Dick responded fast and we acquired some offal from a local meat cutter and baited an open ridge and left it for a few days. I accompanied Dick before
dawn one morning to stake out the site from a grove of oaks about a hundred meters from the bait.
While we waited we talked in low whispers. I was a recent resident of California having lived most of my early life in the southeastern states, and I
had never seen a California condor in the wild...maybe not even in a zoo.
I asked Dick, "How will I know a condor from a turkey vulture"?
He whispered, "You won't have to ask."
As the day warmed and the thermals built over those foothills, turkey vultures began to appear and a few landed to feed.

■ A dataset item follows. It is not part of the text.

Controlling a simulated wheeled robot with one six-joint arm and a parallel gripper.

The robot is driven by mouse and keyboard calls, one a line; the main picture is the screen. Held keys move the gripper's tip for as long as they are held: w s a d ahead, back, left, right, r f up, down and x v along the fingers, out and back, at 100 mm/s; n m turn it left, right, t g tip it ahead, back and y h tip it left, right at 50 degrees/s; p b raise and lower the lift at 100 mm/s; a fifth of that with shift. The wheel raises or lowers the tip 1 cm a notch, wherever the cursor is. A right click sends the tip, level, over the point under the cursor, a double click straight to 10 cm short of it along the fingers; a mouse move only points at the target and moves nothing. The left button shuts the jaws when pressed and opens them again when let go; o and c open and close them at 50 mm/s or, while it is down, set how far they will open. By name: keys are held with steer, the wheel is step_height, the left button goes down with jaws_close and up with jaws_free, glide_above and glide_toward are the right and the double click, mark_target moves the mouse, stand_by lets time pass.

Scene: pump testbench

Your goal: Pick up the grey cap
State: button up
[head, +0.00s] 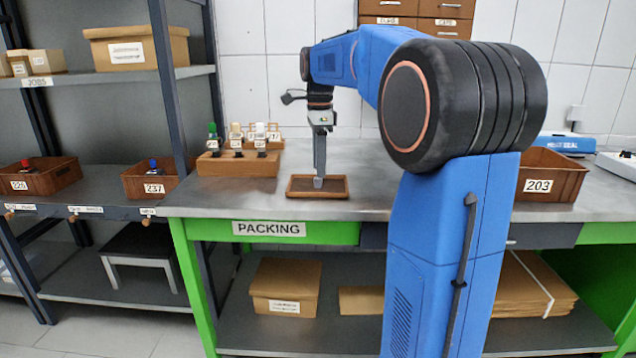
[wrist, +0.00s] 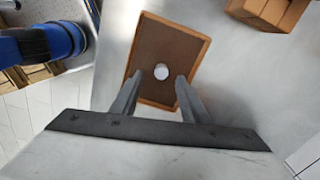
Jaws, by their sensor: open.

Then Dick nudged my arm and pointed to one side and much higher in the sky than the vultures.
"Holy $h!+"! I muttered. The difference is extraordinary and redhilltown, you're correct. They cannot be mistaken.
I've been fortunate to have seen several condors in the wild, even had a photo picked up by AP "back in the day", and they are truly magnificent
birds. The most recent ones we've watched are along the Colorado River near Lee's Ferry. I managed to get several photos of those, but with tags on
their wings I don't esteem the pix as much as I do those from the '60s and early '70s.
It's gratifying to see this attempt to return the birds to the Sierra de San Pedro Mŕrtir.